These impositions are accompanied by a squadron of “do nots” with which each student is ring-fenced, and that threaten, in my view, the free spirit without which both study, enquiry and research at such levels can only be sub-optimal. It is instructive that most parents I met justified these mental barbed wires in terms of the need to keep these kids on the straight and narrow path. Wistfully recalling my teen years, it is hard to imagine myself today, denied the rebellious paths that my teen queries jay walked through: Marxism-Leninism, atheism, and many more. All of which supported the development of a strong sense of doubt and enquiry.

A much bigger part of my worry with this particular school is that, although a relatively new institution, the dilapidation that I saw in some parts was baffling. Are we simply unable to keep our facilities in decent trim? Its lavatories were not as clean as I’d expected: the vast number of “new” shopping malls in Lagos have better facilities. Other structural failings were droll at best. Large lecture rooms with their doors struggling to keep in touch with their hinges. Lecturers’ offices (the doors to these had fancy name plates on them) with latches and padlocks to keep strays away.

The school had one good thing going for it, though. The landscaping is a sight for sore eyes. Verdant lawns all around, with trees (and shades), and garden seats to boot. In this respect, it puts most of our nature conservatories, resorts and game parks to shame. Except that rather than game it promises to help train the next generation of talent for moving this country forward.
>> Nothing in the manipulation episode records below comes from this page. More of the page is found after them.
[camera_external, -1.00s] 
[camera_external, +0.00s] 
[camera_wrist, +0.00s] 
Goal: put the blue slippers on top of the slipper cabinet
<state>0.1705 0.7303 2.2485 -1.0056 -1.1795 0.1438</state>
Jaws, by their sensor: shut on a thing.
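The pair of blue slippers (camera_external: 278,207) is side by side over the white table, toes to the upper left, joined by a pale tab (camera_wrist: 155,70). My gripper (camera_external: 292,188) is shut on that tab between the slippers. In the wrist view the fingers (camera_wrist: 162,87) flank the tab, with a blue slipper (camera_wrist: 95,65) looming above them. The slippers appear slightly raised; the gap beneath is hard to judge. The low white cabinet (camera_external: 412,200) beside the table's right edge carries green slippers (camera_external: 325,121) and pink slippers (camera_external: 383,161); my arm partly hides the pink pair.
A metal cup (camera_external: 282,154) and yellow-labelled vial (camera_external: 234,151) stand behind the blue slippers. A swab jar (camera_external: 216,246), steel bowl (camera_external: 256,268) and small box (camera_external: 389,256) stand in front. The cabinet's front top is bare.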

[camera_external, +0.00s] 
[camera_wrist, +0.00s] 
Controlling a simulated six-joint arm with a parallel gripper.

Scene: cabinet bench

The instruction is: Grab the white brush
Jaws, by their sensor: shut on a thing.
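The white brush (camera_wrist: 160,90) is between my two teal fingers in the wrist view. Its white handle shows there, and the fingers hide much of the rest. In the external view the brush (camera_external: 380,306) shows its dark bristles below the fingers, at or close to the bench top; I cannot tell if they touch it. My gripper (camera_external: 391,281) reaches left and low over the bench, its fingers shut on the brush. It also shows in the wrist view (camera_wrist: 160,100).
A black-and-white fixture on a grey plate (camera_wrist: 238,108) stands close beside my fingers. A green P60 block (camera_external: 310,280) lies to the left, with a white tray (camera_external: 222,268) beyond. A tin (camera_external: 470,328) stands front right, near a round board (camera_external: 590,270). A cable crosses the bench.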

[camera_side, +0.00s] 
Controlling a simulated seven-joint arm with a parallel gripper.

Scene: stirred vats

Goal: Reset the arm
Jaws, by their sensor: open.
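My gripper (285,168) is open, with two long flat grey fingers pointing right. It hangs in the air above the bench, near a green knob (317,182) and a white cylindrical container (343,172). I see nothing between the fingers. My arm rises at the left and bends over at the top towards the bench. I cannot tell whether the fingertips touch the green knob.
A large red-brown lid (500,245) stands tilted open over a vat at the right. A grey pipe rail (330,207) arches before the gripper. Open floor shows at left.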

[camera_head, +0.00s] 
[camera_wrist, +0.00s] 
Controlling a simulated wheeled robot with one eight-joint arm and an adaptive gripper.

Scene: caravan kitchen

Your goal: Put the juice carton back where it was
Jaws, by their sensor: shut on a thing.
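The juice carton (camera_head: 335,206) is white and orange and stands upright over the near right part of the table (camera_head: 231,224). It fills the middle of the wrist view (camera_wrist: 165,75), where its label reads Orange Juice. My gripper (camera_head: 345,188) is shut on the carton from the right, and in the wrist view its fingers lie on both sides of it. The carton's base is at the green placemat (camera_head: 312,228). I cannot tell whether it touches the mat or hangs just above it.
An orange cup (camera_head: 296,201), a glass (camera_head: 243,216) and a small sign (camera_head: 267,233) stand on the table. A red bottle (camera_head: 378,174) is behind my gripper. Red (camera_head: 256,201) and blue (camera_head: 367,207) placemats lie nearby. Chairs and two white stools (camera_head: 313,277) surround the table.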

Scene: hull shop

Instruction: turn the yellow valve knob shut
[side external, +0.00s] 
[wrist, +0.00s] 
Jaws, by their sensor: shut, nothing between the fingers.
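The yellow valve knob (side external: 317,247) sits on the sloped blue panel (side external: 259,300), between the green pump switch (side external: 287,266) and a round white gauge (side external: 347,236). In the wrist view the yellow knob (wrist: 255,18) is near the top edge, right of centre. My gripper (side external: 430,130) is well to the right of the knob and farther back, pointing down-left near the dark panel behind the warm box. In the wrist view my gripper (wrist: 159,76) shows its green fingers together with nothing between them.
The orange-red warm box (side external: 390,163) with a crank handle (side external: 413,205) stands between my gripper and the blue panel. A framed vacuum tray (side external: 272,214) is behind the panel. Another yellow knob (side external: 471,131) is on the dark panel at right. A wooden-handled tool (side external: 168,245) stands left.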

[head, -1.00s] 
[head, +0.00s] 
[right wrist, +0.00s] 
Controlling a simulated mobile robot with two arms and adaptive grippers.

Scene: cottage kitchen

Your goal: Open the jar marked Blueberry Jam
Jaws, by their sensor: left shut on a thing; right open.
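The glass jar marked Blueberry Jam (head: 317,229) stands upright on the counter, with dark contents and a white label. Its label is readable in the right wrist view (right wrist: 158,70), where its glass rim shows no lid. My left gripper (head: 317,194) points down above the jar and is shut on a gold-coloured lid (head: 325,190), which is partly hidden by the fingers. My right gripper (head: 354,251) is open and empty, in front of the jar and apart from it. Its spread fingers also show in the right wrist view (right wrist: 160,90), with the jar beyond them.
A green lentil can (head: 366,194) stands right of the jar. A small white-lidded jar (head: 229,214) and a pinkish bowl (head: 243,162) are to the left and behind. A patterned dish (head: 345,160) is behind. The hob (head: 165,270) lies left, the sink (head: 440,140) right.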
And here, I confronted the biggest failure. No wide area network for the students. One into which each student logs in with their identity numbers. Through which they submit assignments directly to their lecturer’s email address. And through which they can do background research on their papers. Incongruously, the same school requires students to register for their courses online. How? Through accessing the internet in a cyber cafe!

It is hard to understand why the personal computer still struggles for space in our educational institutions. Across the country, employers place a premium on the skills associated with the PC (both processing and presentation) that it is criminal for a modern university not to have computers as the main medium for interaction.

While we hope that at the heart of ASUU’s current strike action is an intent that leads down this path, it is sad that private universities unburdened by government’s tunnel vision (and smothering dead-hand) still walk down the old pathways.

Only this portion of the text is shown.